--- begin ---

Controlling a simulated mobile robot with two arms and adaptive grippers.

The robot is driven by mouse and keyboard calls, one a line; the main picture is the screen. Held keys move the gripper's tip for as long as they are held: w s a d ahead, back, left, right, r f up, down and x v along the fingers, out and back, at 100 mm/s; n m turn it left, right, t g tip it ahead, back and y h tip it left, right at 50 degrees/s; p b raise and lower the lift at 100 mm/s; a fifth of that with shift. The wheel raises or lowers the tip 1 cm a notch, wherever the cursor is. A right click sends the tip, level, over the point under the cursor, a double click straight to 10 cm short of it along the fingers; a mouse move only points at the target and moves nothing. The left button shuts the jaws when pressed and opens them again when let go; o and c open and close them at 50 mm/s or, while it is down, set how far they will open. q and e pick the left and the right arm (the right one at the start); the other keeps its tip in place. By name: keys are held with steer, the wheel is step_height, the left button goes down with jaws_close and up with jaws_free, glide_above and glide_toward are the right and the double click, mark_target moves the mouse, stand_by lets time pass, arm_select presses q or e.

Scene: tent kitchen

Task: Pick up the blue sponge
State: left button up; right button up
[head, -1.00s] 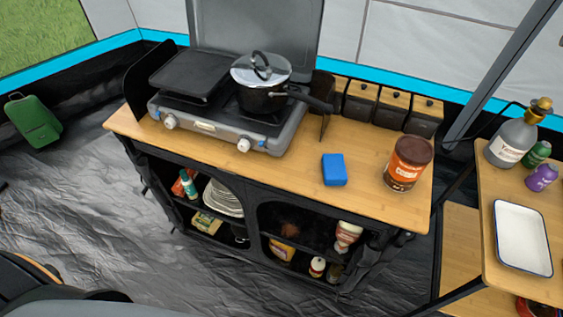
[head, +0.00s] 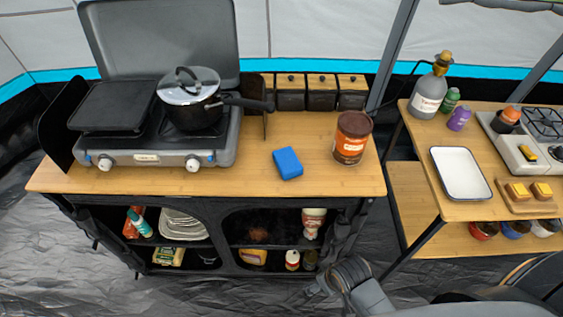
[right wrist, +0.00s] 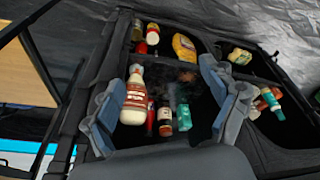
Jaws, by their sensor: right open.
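The blue sponge (head: 288,163) lies flat on the wooden counter (head: 230,180), between the stove and a brown canister. My right gripper shows in the right wrist view (right wrist: 170,72) with its two fingers spread and nothing between them. It faces the open shelves under the counter. In the head view my right arm is low at the front right, below the counter top and well apart from the sponge. The sponge is not in the right wrist view. My left gripper is not in view.
A camping stove (head: 150,140) with a lidded pot (head: 190,112) stands left of the sponge. The brown canister (head: 352,138) is close on its right. Dark containers (head: 320,95) line the back. A side table with a white tray (head: 460,173) is at right. The counter around the sponge is clear.

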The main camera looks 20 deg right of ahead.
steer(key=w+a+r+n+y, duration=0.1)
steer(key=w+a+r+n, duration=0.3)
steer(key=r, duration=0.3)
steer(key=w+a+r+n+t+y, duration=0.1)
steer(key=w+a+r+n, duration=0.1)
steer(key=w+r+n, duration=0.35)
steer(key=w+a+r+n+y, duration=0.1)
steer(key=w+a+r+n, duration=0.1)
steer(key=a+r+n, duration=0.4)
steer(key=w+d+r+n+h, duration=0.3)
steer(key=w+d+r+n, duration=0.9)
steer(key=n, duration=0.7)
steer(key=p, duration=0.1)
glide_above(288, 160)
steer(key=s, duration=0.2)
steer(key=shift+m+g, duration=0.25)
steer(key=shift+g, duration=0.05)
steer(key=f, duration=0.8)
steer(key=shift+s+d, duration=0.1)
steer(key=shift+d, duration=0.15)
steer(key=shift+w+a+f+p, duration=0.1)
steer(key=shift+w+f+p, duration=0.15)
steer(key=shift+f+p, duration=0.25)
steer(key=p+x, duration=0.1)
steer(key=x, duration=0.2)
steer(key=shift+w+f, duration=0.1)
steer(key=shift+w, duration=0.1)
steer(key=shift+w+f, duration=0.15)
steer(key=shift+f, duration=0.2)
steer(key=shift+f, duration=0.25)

--- end ---

Prompt ▸ Output an exact copy of the material, with the pictures removed.

Solved problem ▸
Controlling a simulated mobile robot with two arms and adaptive grippers.

The robot is driven by mouse and keyboard calls, one a line; the main picture is the screen. Held keys move the gripper's tip for as long as they are held: w s a d ahead, back, left, right, r f up, down and x v along the fingers, out and back, at 100 mm/s; n m turn it left, right, t g tip it ahead, back and y h tip it left, right at 50 degrees/s; p b raise and lower the lift at 100 mm/s; a fifth of that with shift. The wheel raises or lowers the tip 1 cm a notch, wherever the cursor is. A right click sends the tip, level, over the point under the cursor, a double click straight to 10 cm short of it along the fingers; a mouse move only points at the target and moves nothing. The left button shuts the jaws when pressed and opens them again when let go; o and c open and close them at 50 mm/s or, while it is down, set how far they will open. q and e pick the left and the right arm (the right one at the start); the other keeps its tip in place. By name: keys are held with steer, the wheel is step_height, the left button goes down with jaws_close and up with jaws_free, glide_above and glide_toward are the right and the double click, mark_target moves the mouse, stand_by lets time pass, arm_select presses q or e.

Scene: tent kitchen

Task: Pick up the blue sponge
State: left button up; right button up
[head, -1.00s] 
[head, +0.00s] 
[right wrist, +0.00s] 
Jaws, by their sensor: right open.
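The blue sponge (head: 288,163) lies flat on the wooden counter (head: 230,180), between the stove and a brown canister. My right gripper shows in the right wrist view (right wrist: 170,72) with its two fingers spread and nothing between them. It faces the open shelves under the counter. In the head view my right arm is low at the front right, below the counter top and well apart from the sponge. The sponge is not in the right wrist view. My left gripper is not in view.
A camping stove (head: 150,140) with a lidded pot (head: 190,112) stands left of the sponge. The brown canister (head: 352,138) is close on its right. Dark containers (head: 320,95) line the back. A side table with a white tray (head: 460,173) is at right. The counter around the sponge is clear.

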The main camera looks 20 deg right of ahead.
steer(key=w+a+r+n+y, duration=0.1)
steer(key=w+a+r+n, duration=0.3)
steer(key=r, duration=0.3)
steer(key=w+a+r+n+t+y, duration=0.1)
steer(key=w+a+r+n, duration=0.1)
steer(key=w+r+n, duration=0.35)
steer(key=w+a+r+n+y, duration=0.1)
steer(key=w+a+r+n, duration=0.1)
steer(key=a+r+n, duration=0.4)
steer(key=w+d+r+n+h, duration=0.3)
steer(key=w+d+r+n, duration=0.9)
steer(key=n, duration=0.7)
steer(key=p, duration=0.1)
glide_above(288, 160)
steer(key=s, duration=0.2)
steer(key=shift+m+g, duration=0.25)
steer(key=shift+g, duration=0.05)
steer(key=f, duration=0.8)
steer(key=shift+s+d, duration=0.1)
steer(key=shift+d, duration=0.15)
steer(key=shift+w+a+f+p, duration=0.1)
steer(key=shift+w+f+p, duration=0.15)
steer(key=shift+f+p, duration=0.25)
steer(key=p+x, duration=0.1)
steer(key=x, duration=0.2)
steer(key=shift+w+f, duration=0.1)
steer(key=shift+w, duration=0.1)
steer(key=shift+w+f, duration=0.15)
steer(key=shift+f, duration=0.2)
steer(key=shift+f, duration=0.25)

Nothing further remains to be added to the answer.